Guantanamo Bay: Torture Kingdom Made in USA
Havana, Jan 20 (Prensa Latina) – Persistent criticism of documented abuses and atrocities against prisoners at the US naval base in Guantamano, Cuba, in the name of the global war on terrorism, have turned human rights into a dead letter.
The more than 500 prisoners caught worldwide during the wars in Afghanistan and Iraq have been illegally flown into eastern Cuban occupied territory, tortured and humiliated without the least concern from the UN Human Rights Commission.
The prisoners are taken to Guantanamo Bay, Cuba, aboard flights for torture or 'rendition,' or sending suspected Al Qaeda supporters captured overseas to prisons at U.S. military bases. Those whom Washington considers 'enemy soldiers' are in fact hostages.
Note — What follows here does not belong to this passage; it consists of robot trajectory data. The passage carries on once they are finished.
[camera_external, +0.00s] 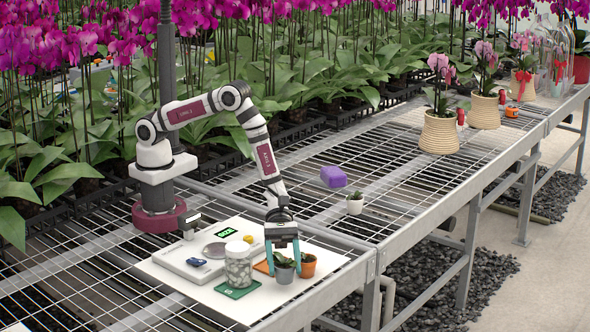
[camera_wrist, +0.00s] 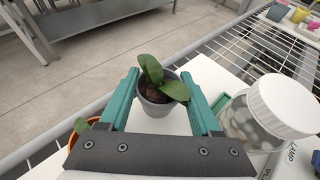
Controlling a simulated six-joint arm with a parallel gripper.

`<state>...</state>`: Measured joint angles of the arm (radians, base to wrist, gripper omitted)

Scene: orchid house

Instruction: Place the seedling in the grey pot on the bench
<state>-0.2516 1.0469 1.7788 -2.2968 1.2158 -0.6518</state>
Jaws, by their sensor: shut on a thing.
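The grey pot (camera_external: 284,274) holds a seedling (camera_external: 283,259) with a few broad green leaves. My gripper (camera_external: 283,256) points down over the white board (camera_external: 175,277) on the bench, its teal fingers on either side of this pot. In the wrist view the grey pot (camera_wrist: 157,107) sits between the two fingers, its seedling (camera_wrist: 161,80) leaning over the rim. The gripper (camera_wrist: 161,92) is shut on the pot. I cannot tell whether the pot's base touches the board. The wire-mesh bench (camera_external: 345,219) extends to the right of the board.
A terracotta pot (camera_external: 308,268) stands close beside the grey pot. A lidded jar (camera_external: 238,268) on a green mat (camera_external: 236,292) and a scale (camera_external: 196,265) are to the left.

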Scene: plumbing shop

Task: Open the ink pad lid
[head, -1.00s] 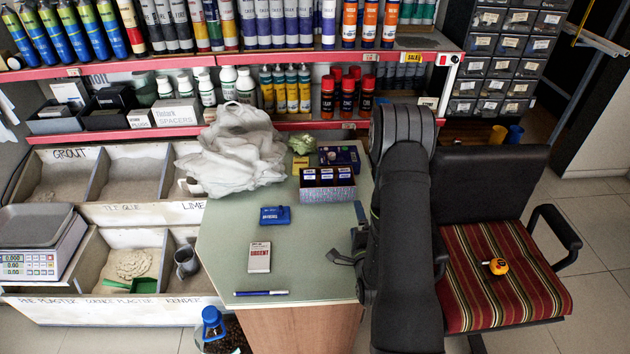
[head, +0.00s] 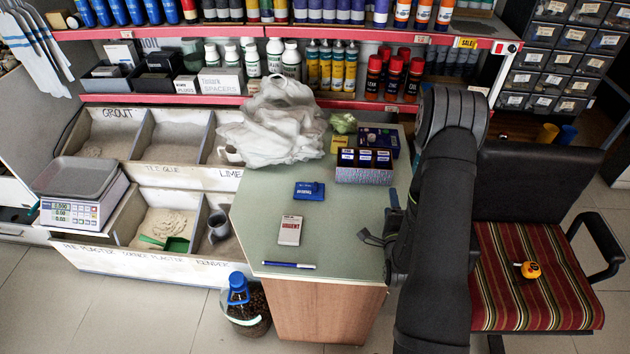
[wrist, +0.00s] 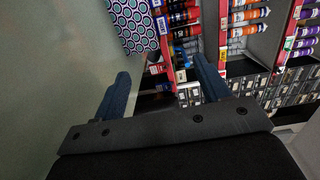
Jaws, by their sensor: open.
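A small flat blue case (head: 309,191) with white lettering, which looks like the ink pad, lies on the green counter top (head: 262,215). Its lid appears shut. A white card or slim box marked URGENT (head: 289,230) lies in front of it. My gripper (head: 370,238) is at the counter's right edge, to the right of and nearer than the blue case, and apart from it. In the wrist view my gripper (wrist: 163,88) has its two dark fingers spread wide with nothing between them. The blue case is not visible in the wrist view.
A blue pen (head: 289,265) lies along the counter's front edge. A patterned box with several compartments (head: 364,175) stands behind, right of the blue case. A crumpled white bag (head: 270,125) is at the back left. A striped chair (head: 530,270) stands right of my arm.

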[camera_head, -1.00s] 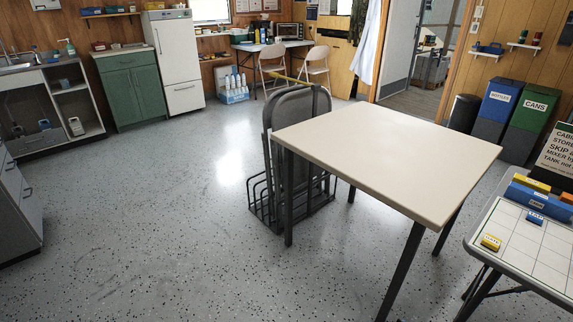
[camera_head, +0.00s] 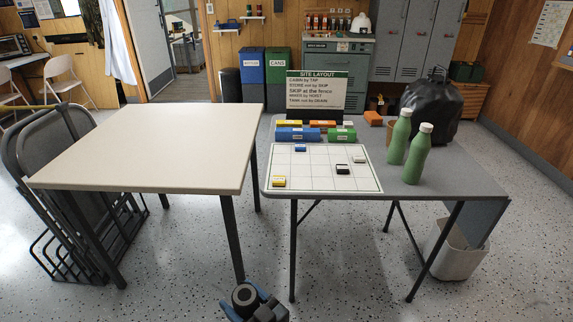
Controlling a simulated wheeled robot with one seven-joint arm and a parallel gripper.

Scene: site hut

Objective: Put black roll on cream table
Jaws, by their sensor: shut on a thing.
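The cream table (camera_head: 160,140) stands left of centre, its top bare. My gripper (camera_head: 248,298) is at the bottom centre, low in front of the tables. It is shut on the black roll (camera_head: 245,296), which shows a round end with a pale core. The roll is apart from the cream table, below and in front of its near right corner.
A grey table (camera_head: 450,185) stands close on the right, with a gridded site board (camera_head: 320,168), coloured blocks, two green bottles (camera_head: 416,155) and a black bag (camera_head: 434,108). Folded chairs in a black rack (camera_head: 70,195) are at the left. The floor in front is clear.

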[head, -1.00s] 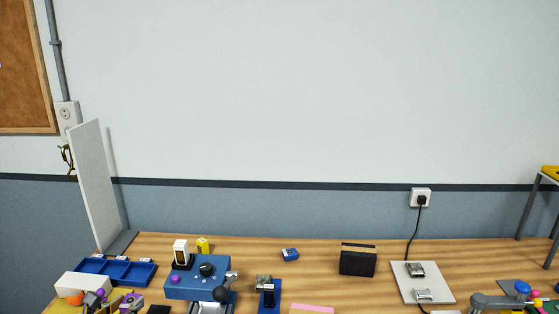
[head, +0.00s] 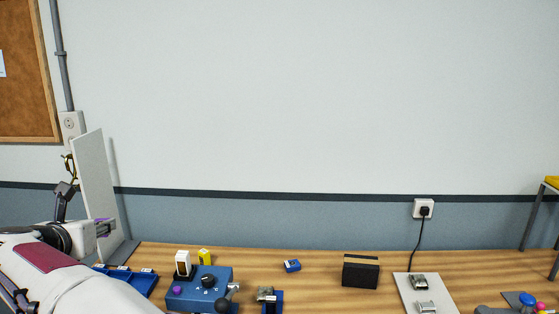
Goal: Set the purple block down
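My pale arm with a dark red patch covers the lower left corner.
The white panel (head: 95,175) stands at the table's left end. A blue tray (head: 140,280), partly hidden by my arm, and a blue box with knobs (head: 215,276) are near. A black box (head: 361,272) stands further right. Wood between the small blue item (head: 292,266) and black box is clear.

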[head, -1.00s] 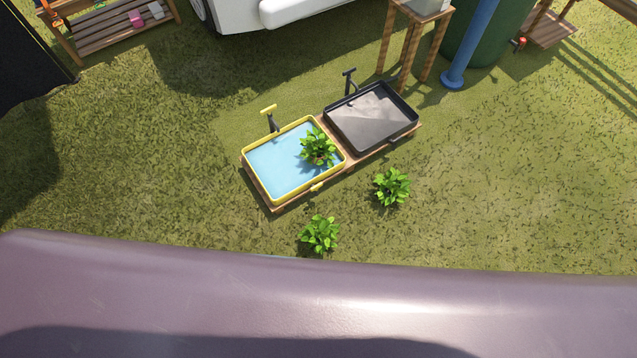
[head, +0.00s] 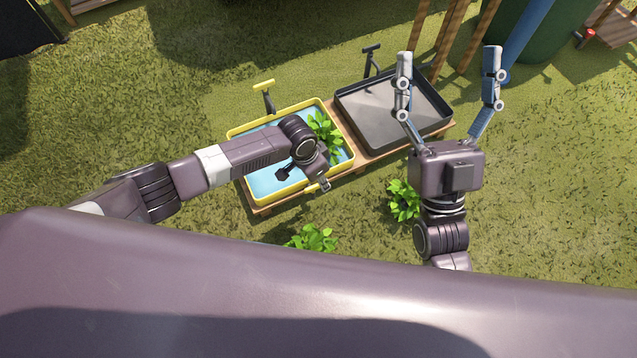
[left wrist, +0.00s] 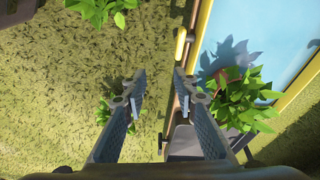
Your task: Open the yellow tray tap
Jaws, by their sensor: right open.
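The yellow-rimmed tray (head: 236,133) holds blue water and a leafy plant (head: 326,133). A tap with a yellow handle (head: 264,87) stands behind it. A small yellow piece (head: 312,188) sticks out at the tray's front; it also shows in the left wrist view (left wrist: 181,42). My left gripper (left wrist: 158,80) is open and empty, with its fingertips just below that piece in the picture, apart from it. In the head view my left arm hides part of the tray. My right gripper (head: 449,60) is open and empty, raised in front of the black tray.
The black tray (head: 385,115) stands beside the yellow one on a wooden base (head: 366,163), with a black tap (head: 371,60) behind it. Leafy plants (head: 404,200) (head: 313,238) grow in front. Wooden posts (head: 470,40) and a blue pipe (head: 528,40) stand at back right. Grass at left is clear.

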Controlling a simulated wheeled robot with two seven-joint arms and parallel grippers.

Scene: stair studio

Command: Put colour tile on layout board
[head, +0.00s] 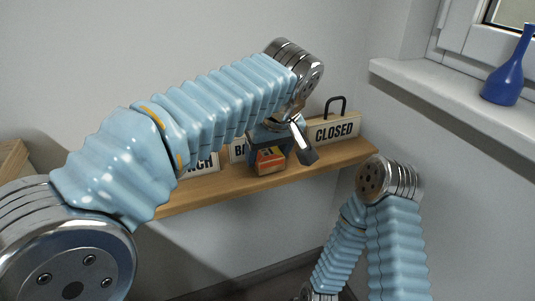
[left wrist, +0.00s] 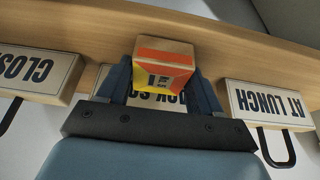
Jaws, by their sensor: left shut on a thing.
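A small orange, red and yellow block (head: 270,160) with a dark mark shows at the wooden shelf. It also shows in the left wrist view (left wrist: 165,66), between the two dark blue fingers. My left gripper (head: 267,143) is shut on this block, and the arm partly covers it from above. I cannot tell whether the block touches the shelf. No flat tile and no layout board can be made out. My right arm shows at the lower right in the head view, but its gripper is out of the picture.
The wooden shelf (head: 215,191) runs along the wall. A CLOSED sign (head: 333,130) with a black handle stands to the right of the block. An AT LUNCH sign (left wrist: 268,103) and a partly hidden BACK sign (head: 237,150) stand nearby. A blue vase (head: 508,72) is on the window sill.

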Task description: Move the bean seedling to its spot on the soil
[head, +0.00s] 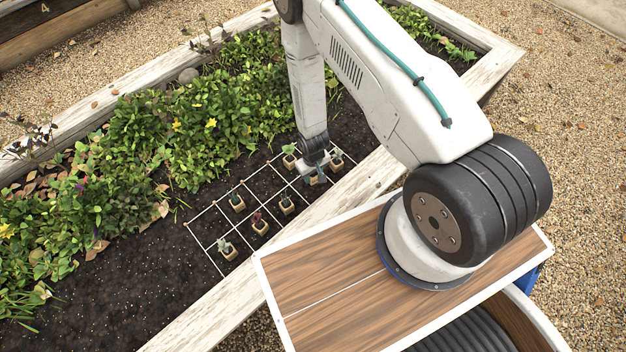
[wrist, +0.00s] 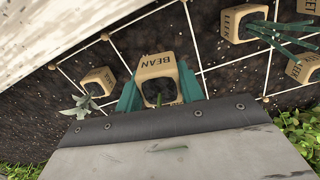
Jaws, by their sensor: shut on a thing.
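The bean seedling (wrist: 157,65) is in a tan cube pot marked BEAN in the wrist view. The teal fingers of my gripper (wrist: 160,90) are on both sides of this pot, shut on it. A grey plate of my gripper covers the near side, and little of the plant shows. In the head view my gripper (head: 316,170) is low over the right end of the string grid (head: 208,206) on the dark soil (head: 120,275). The held pot is mostly hidden there. I cannot tell whether its base touches the soil.
Neighbouring pots are close: a LEEK pot (wrist: 240,24), another LEEK pot (wrist: 303,68) and a leafy seedling's pot (wrist: 98,82). Other pots, such as the red-leaved one (head: 260,226), stand in the grid leftward. Dense greenery (head: 150,130) lies behind; the white bed wall (head: 210,315) runs in front.

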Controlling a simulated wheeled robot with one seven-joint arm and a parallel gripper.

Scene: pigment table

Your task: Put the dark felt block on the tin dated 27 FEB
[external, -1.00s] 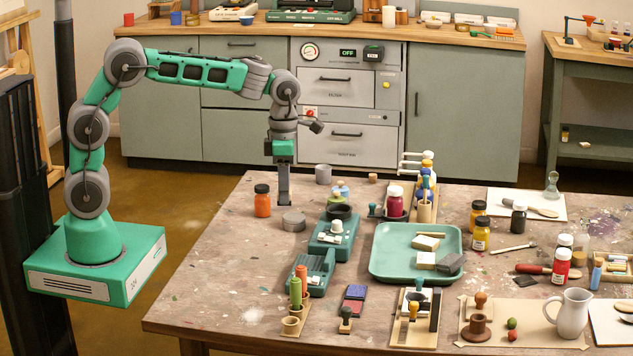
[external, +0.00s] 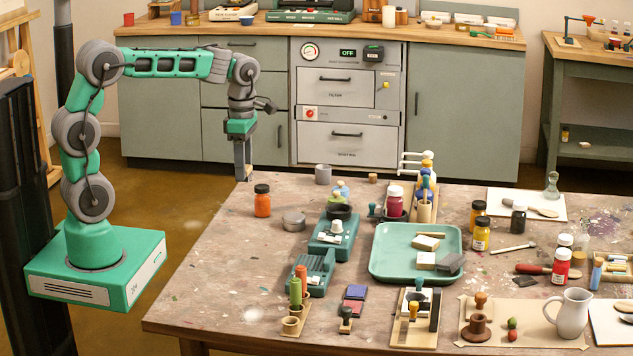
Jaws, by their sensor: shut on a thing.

A CIA source said the flights are operated by the Joint Special Operations Command, a coordinator of counter-terrorist operations together with the CIA and special military forces. This is why they enjoy the Pentagon's blessing to land in military airports.
The practice, even prescribed by US military doctors, has been rejected by the Federal Bureau of Investigations (FBI) whose director Robert Mueller has called on his agents to not participate in prisoners' interrogations to avoid involvement in such crimes.
Many testimonies from ex prisoners detail the brutal methods used in this concentration camp, first named X-Ray, then Camp Delta, and later Camp Five, sanctified by the White House following main land maximum-security prisons' regimes.
The prisoners, whom Attorney General Alberto Gonzalez denies POW status, are submitted to strenuous physical and psychological pressures. They are called by a number not by their names, which are only registered in files.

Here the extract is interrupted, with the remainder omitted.